Women's magazines are not usually a source of inspiration for me, considering how most of them exist for the sole purpose of encouraging women to buy really expensive stuff by making them feel too old, too fat, too ugly, too imperfect, too-too-too and yet somehow never enough. Sure, they're full of articles about empowerment, which are sandwiched in between ads for $100 anti-aging face creams modelled by airbrushed fourteen-year-olds and spreads of designer clothing on teenaged girls who collectively weigh less than one of my thighs. Not to mention that I cannot imagine a situation in my life, real or fantasized, where a $1000 handbag would be considered a "must have". Especially if I had to be put on a waiting list to get it. In fact, the only designer item I can truly admit to lusting after is a pair of classic black, red-soled Christian Louboutain pumps. Now those, I would go to some lengths to get. Assuming I could find a pair that fit my giant feet.
But I digress. Women's magazines are by and large the enemy of self-esteem, which sadly doesn't prevent me from reading them from time to time. After a lifetime of being too big and too poor for most of their sartorial offerings, I've learned to breeze right past most of the so-called fashion advice and actually --- gasp --- read the articles. And there are a few magazines I actually really like, such as More, which is after all not targeted to teeny boppers with more disposable income than I make in a year (although I continue, perhaps unfairly, to scoff at their "This is what 47 looks like" feature. This is what 47 looks like ... with a facelift, I frequently snort). But it was in More than I discovered something that actually was empowering, in an article entitled "Look Better With Age: 20 Real Women's Secrets". It doesn't credit the real women who are quoted, but maybe that's because these are SECRETS, y'all. Nevertheless, several of them spoke to me.
"At about 40, I stopped comparing myself to other women, worrying about whether they were cuter, dressed better, whatever."
"When I was 25, I was always copying some other physical ideal. Now I realize it's better to be a first edition of myself."
"I actually appreciate the little 'extra' me I have now; I have more curves."
"I take much better care of myself now than I did in my twenties."
And perhaps the corker:
"I've decided that I'm no longer fat --- just easier to see."
This is all the kind of reinforcement I --- and most women --- need to hear. These quotes inspired me, and hooked in with some amorphous thoughts that had been floating around in the back of my head for some time, never quite forming up into something recognizable as an idea. In my ongoing struggle with food, weight, health, and --- let's face it --- identity in this phase of life, perhaps it's time to put some serious effort into not worrying so much. Like this weekend, when I am scheduled to sing a sexy duet on a concert.

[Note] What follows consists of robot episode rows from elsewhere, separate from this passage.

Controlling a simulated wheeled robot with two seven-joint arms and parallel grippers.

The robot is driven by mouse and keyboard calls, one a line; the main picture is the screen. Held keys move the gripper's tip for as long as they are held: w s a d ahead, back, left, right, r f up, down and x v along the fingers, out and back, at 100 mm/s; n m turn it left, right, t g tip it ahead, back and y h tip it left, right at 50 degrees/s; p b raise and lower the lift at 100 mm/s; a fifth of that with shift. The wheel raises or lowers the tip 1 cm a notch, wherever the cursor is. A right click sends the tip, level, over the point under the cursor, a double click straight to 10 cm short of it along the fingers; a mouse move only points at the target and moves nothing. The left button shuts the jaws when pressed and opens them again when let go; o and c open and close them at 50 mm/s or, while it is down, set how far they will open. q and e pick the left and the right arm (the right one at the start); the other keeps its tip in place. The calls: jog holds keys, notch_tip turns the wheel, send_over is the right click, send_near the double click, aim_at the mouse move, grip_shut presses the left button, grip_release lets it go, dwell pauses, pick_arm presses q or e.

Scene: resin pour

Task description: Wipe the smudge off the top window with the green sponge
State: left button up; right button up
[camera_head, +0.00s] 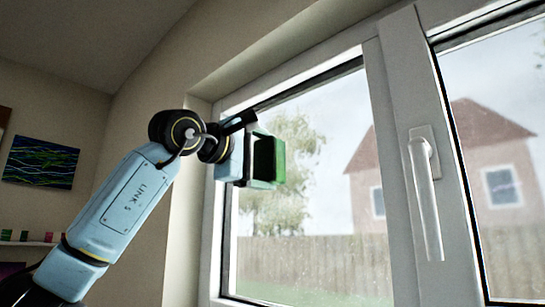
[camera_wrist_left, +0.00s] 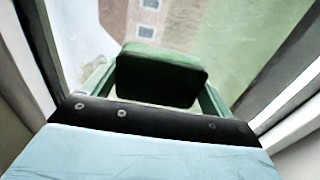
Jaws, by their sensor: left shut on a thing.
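My left gripper (camera_head: 262,160) is raised in front of the left window pane (camera_head: 335,185), near the pane's left side. It is shut on the green sponge (camera_head: 279,160), a dark green block. In the left wrist view the sponge (camera_wrist_left: 162,75) sits between the two green fingers of the gripper (camera_wrist_left: 158,82), with the glass beyond it. I cannot tell whether the sponge touches the glass. No smudge stands out clearly on the pane; the sponge and gripper hide part of it. My right gripper is not in view.
The white window frame (camera_head: 384,140) has an upright bar right of the pane, with a white handle (camera_head: 428,200) sticking out. Another pane (camera_head: 495,120) lies to its right. A painting (camera_head: 41,162) and a shelf (camera_head: 28,243) with small coloured cups are on the far left wall.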

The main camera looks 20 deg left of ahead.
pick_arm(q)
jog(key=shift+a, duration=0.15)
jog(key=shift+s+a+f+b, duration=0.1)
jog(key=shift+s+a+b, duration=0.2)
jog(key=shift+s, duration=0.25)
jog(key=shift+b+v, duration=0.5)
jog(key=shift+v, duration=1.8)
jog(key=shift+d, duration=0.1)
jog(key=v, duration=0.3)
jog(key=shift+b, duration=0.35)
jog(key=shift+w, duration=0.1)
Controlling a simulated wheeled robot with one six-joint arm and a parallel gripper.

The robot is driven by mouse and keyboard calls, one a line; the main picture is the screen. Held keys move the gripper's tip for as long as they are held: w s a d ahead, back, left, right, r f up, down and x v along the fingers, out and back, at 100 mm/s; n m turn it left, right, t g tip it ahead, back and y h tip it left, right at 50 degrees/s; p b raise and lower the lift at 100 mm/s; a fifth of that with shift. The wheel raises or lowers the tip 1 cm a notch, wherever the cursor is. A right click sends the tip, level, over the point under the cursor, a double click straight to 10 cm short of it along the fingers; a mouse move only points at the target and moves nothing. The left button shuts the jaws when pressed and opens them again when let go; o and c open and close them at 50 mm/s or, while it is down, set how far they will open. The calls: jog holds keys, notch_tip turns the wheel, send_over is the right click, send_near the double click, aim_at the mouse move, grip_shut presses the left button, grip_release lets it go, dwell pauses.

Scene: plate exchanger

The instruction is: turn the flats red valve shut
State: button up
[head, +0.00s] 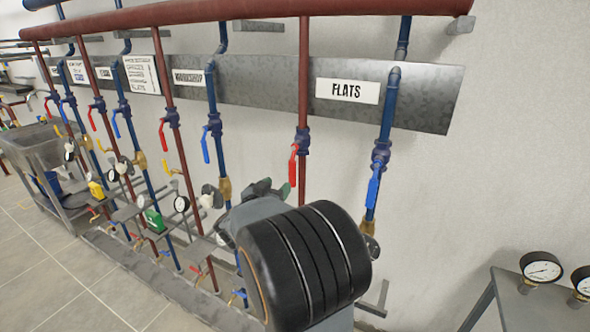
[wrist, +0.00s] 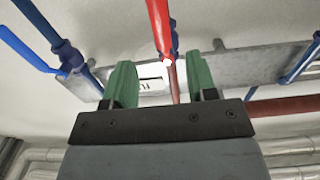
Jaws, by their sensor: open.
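The flats red valve (head: 292,168) is a red lever on a blue valve body, on the red pipe left of the FLATS sign (head: 346,91). Its lever hangs down roughly along the pipe. My gripper (head: 272,189) is just below and left of the lever in the head view, partly hidden by my own wrist. In the wrist view my gripper (wrist: 160,61) has its two green fingers apart and empty. The red lever (wrist: 158,28) shows between them, its lower end near fingertip level. I cannot tell whether they touch.
A blue pipe with a blue lever (head: 373,190) stands to the right. More red and blue pipes with levers and gauges line the wall to the left. A grey bench with gauges (head: 541,268) is at the lower right. Floor (head: 40,280) is clear at the lower left.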

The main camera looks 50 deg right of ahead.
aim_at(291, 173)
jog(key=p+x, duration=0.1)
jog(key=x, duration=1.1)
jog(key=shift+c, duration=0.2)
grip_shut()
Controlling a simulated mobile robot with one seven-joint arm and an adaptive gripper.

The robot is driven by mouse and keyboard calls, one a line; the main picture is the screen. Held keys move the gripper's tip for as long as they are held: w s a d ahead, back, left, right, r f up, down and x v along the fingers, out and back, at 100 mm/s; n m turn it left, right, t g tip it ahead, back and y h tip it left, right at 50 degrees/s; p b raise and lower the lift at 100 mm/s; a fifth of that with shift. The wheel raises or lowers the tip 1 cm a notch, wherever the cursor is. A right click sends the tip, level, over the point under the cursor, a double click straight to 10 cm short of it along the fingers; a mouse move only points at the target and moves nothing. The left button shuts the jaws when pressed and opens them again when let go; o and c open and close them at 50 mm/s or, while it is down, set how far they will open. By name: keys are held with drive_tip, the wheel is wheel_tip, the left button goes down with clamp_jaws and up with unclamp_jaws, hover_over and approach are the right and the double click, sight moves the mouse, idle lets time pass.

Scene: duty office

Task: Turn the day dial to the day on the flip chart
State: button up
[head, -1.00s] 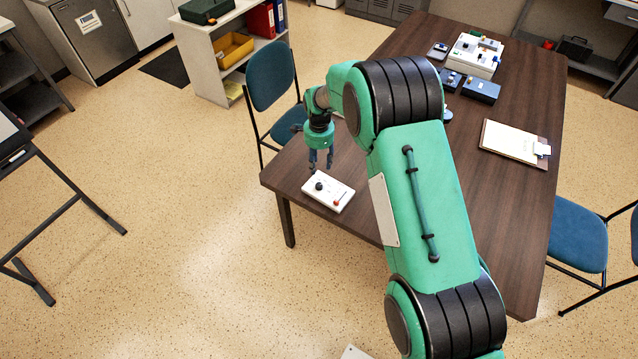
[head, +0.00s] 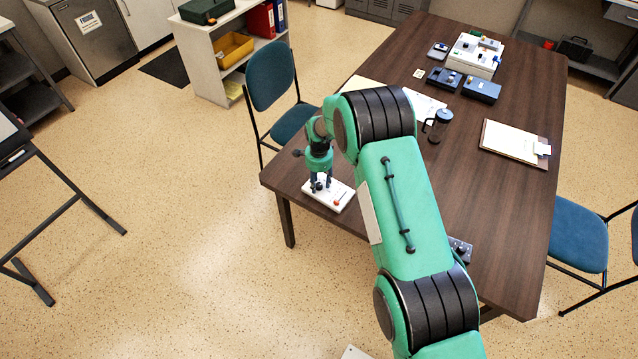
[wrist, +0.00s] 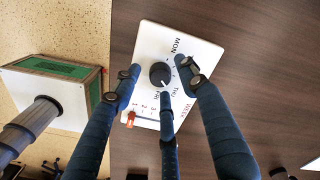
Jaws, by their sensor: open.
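The day dial is a round black knob (wrist: 159,73) on a white panel (wrist: 150,40) lettered MON, THU, FRI and WEEK. In the wrist view a pale mark on the knob seems to point toward the THU/FRI side; I cannot tell exactly. An orange slider (wrist: 130,119) sits by the week numbers. In the head view the panel (head: 343,197) lies at the table's near left corner. My gripper (head: 320,186) is over it, pointing down, its fingers (wrist: 161,80) open around the knob; contact is unclear. The flip chart (head: 8,135) is cut off at the left edge, its day unreadable.
The brown table (head: 400,60) carries a dark jug (head: 438,125), a clipboard (head: 512,142), blue boxes (head: 481,89) and a white device (head: 474,56) farther back. A dark control box (head: 460,249) is partly behind my arm. A blue chair (head: 271,75) stands at the left side.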

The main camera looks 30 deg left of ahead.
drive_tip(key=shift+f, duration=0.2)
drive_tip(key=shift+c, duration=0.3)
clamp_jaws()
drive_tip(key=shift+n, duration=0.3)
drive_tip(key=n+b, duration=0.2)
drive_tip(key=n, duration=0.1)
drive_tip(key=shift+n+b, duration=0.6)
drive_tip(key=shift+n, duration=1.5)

I want to do it and own it, but there is always a part of me that whispers, "You'll look ridiculous." I usually ignore this nasty little voice and do it anyway, but it's always there, all the same.
A couple of friends, who read this blog, posted more positive reinforcement on my FaceBook page in response to my previous post about fitness over fatness. Jessica wrote (thank you, Jessica!) "I've seen you at a variety of weights, and for more than a year now, when I look at you, I don't see a fat person. I see a shapely, healthy woman, with great curves, a full life and a go get'em attitude. I think you need to strike 'fat' from your set of personal definitions."
God, I wish I could. I wish I could be more like Balpreet Kaur, a young Sikh woman who happens to have facial hair. This is a pretty incredible story --- someone snapped a photo of her and posted it on Reddit with the intention of making fun of her. But friends of Balpreet pointed the post out to her. She wrote an wonderful response that every one of us can learn from, especially we Western women with all our obsessions about our looks. " ... baptized Sikhs believe in the sacredness of this body - it is a gift that has been given to us by the Divine Being [which is genderless, actually] and, must keep it intact as a submission to the divine will," wrote Balpreet. " Just as a child doesn't reject the gift of his/her parents, Sikhs do not reject the body that has been given to us. By crying 'mine, mine' and changing this body-tool, we are essentially living in ego and creating a seperateness between ourselves and the divinity within us. By transcending societal views of beauty, I believe that I can focus more on my actions. My attitude and thoughts and actions have more value in them than my body because I recognize that this body is just going to become ash in the end, so why fuss about it?"
(By the way, the person who posted Balpreet's photo wrote a very heartfelt apology).
I don't know if it's possible, given the standard American upbringing, the constant pressures of society, and the nature of my job as a performer, to completely release my attachment to looks. But I am inspired this week to at least try to own who I am right now, at this stage of life, to be the best I can be in every capacity, and to seek to be at peace with my body. Obsession isn't healthy. Beating oneself up isn't healthy. And, in the end, seeking true health is the very best thing you can possibly do for yourself, because it will affect every aspect of your life.